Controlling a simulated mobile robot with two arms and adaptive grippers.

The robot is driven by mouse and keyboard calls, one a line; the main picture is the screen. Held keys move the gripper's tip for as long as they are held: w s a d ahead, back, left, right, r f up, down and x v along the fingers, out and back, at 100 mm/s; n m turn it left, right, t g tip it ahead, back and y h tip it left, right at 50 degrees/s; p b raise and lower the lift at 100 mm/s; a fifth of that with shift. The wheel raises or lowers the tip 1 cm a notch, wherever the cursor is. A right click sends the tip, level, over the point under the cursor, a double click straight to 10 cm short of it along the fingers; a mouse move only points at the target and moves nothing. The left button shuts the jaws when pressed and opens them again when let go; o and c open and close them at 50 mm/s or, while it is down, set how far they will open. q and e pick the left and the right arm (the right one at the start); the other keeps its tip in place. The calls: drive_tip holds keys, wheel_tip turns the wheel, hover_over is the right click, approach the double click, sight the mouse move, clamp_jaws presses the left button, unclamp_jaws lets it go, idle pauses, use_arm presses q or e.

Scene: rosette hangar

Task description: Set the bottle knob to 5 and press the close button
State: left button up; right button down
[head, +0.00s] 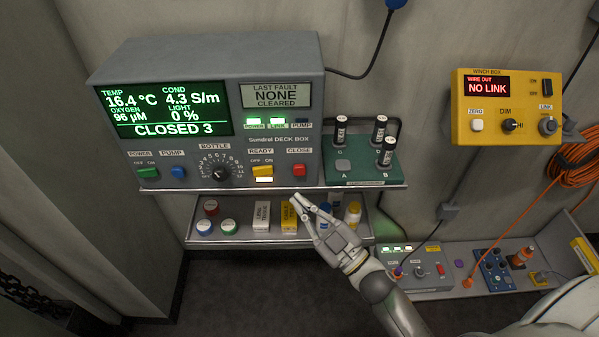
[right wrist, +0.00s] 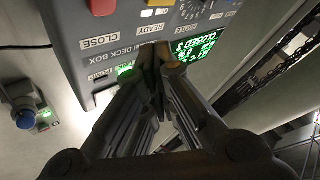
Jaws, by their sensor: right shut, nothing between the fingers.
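The grey deck box (head: 215,60) has a green display (head: 165,110) reading CLOSED 3. The black bottle knob (head: 219,173) sits below it in a ring of numbers; its exact setting is too small to read. The red close button (head: 299,170) is at the right of the box's lower row; a red button (right wrist: 103,6) also shows in the right wrist view beside the CLOSE label. My right gripper (head: 294,198) is shut and empty, in front of and below the close button in the head view. My left gripper is not in view.
The yellow ready switch (head: 263,170) has a lit lamp under it. A green power switch (head: 148,173) and blue pump knob (head: 178,172) are at left. A green rack (head: 362,168) with black-capped vials stands right. A lower shelf (head: 235,240) holds jars and boxes.

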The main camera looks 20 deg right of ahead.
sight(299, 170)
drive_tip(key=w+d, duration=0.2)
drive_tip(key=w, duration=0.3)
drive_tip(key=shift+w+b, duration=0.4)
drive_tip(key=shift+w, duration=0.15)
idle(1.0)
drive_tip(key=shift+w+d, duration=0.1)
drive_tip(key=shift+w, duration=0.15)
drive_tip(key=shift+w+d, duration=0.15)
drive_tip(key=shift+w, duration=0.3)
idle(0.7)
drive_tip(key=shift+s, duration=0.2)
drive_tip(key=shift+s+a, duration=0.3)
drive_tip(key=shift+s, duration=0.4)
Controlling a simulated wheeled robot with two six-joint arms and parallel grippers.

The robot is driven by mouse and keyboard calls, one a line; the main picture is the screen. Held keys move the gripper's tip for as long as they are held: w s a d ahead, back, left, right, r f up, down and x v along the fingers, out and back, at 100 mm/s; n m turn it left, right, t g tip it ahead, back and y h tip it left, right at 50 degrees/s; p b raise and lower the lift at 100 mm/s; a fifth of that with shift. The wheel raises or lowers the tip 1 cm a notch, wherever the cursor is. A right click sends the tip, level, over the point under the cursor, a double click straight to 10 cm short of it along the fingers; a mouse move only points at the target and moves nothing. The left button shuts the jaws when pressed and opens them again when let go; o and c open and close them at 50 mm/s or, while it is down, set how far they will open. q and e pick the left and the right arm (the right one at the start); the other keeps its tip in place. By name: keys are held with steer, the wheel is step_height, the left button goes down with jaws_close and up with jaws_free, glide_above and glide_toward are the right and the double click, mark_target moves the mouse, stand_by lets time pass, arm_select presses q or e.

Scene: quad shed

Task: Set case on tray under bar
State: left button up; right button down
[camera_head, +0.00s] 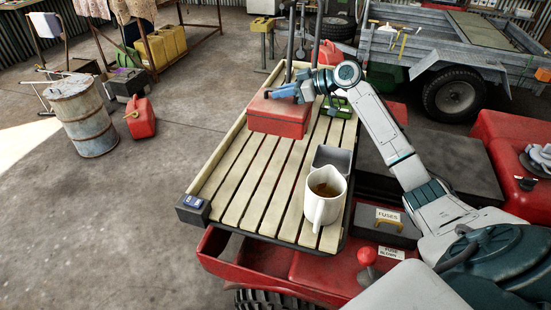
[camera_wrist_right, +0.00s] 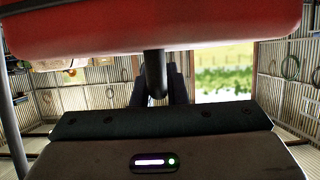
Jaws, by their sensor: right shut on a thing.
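The red case (camera_head: 278,118) is at the far part of the slatted wooden tray (camera_head: 238,185), close to two dark upright posts of the bar (camera_head: 291,40); the top of the bar is out of view. My right gripper (camera_head: 287,91) is shut on the case at its top. In the right wrist view the case (camera_wrist_right: 160,28) fills the upper edge, and a dark handle piece runs between the fingers (camera_wrist_right: 158,88). I cannot tell whether the case rests on the slats or hangs just above them. My left gripper is not in view.
A white jug (camera_head: 323,200) with brown liquid and a grey bin (camera_head: 334,157) stand at the tray's near right. A green item (camera_head: 337,106) sits right of the case. A small blue-faced device (camera_head: 193,202) is on the near left corner. The tray's middle and left slats are clear.

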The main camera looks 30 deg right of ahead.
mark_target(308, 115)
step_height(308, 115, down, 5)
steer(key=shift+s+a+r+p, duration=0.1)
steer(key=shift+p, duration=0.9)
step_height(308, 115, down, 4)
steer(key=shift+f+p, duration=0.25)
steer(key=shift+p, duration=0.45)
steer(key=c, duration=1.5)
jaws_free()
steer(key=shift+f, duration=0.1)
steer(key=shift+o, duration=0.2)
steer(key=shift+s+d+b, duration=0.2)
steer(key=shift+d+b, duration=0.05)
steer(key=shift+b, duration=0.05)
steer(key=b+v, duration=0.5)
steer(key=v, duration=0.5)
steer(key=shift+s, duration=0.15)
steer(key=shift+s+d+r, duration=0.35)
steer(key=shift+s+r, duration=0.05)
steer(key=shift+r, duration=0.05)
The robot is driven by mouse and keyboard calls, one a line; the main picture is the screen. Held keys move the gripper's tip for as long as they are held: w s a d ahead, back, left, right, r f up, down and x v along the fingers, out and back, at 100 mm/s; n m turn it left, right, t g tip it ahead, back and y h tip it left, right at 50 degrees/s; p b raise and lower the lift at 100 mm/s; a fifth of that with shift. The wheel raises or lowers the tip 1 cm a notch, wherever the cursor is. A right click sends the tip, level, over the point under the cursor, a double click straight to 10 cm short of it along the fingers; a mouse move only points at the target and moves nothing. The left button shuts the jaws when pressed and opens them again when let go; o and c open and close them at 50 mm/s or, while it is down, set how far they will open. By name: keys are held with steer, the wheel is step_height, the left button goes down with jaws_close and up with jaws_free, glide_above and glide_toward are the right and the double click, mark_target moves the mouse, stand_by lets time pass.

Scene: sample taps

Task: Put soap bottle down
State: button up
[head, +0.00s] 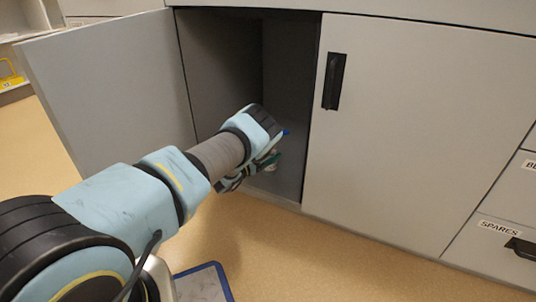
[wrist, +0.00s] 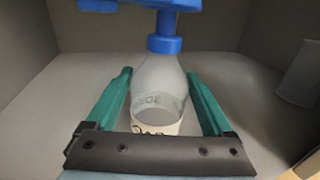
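The soap bottle (wrist: 160,82) is a clear bottle with a blue pump top and a printed label. It stands upright on the cabinet floor (wrist: 45,110) in the wrist view. My gripper (wrist: 159,73) has its two green fingers on either side of the bottle, with a narrow gap showing on each side, so it looks open around it. In the head view my gripper (head: 262,166) is inside the open cabinet, low down. Only a bit of the blue pump (head: 285,132) shows there; my wrist hides most of the bottle.
A pale translucent container (wrist: 299,76) stands at the right in the wrist view. The open cabinet door (head: 105,85) is left of my arm, and a closed door (head: 410,125) is to the right. A blue-rimmed tray (head: 222,276) is at the bottom.

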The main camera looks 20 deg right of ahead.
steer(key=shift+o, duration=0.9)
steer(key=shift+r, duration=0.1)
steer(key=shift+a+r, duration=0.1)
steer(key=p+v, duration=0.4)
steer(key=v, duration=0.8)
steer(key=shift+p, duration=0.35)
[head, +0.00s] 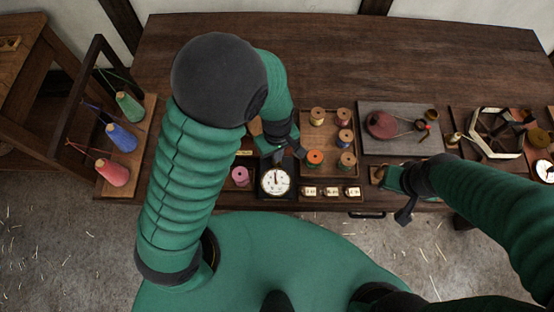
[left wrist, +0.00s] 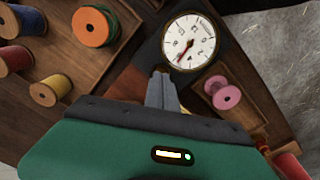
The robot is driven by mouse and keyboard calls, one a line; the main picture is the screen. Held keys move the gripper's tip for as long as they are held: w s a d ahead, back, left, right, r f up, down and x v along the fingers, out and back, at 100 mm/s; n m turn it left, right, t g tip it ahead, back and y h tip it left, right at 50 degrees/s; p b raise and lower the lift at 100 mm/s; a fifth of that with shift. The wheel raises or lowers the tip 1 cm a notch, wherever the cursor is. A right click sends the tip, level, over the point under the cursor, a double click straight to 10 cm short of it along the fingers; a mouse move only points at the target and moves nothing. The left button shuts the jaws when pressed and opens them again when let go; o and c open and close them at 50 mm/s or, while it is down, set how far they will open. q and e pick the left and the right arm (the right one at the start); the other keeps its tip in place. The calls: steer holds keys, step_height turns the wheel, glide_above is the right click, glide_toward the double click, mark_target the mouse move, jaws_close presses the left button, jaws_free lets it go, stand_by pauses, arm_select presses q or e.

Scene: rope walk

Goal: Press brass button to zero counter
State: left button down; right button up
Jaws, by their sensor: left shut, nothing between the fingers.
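The counter (head: 275,181) has a round white dial with a needle, set in a black housing at the table's front edge. Its dial also shows in the left wrist view (left wrist: 190,43). My left gripper (head: 295,151) is shut and empty, just behind the dial in the head view. In the left wrist view its fingertips (left wrist: 158,74) end close beside the dial's rim; I cannot tell whether they touch the housing. I cannot make out the brass button; the gripper may hide it. My right gripper (head: 404,208) hangs at the table's front edge, its jaws unclear.
A pink spool (head: 240,176) stands left of the dial. A wooden tray of spools (head: 328,118) and small number tags (head: 330,191) are to its right. A rack with colored cones (head: 118,140) stands at the left. The back of the table (head: 310,50) is clear.

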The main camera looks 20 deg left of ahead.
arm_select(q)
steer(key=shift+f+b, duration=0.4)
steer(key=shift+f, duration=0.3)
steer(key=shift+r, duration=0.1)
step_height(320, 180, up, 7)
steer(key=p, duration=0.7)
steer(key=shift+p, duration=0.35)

+ + + +

Task directions: Going back to the data above, write out everything from the line with "Task: Set case on tray under bar" down to the line with "[camera_wrist_right, +0.00s]", both included, leaving every picture out.

Response below:
Task: Set case on tray under bar
State: left button up; right button down
[camera_head, +0.00s] 
[camera_wrist_right, +0.00s] 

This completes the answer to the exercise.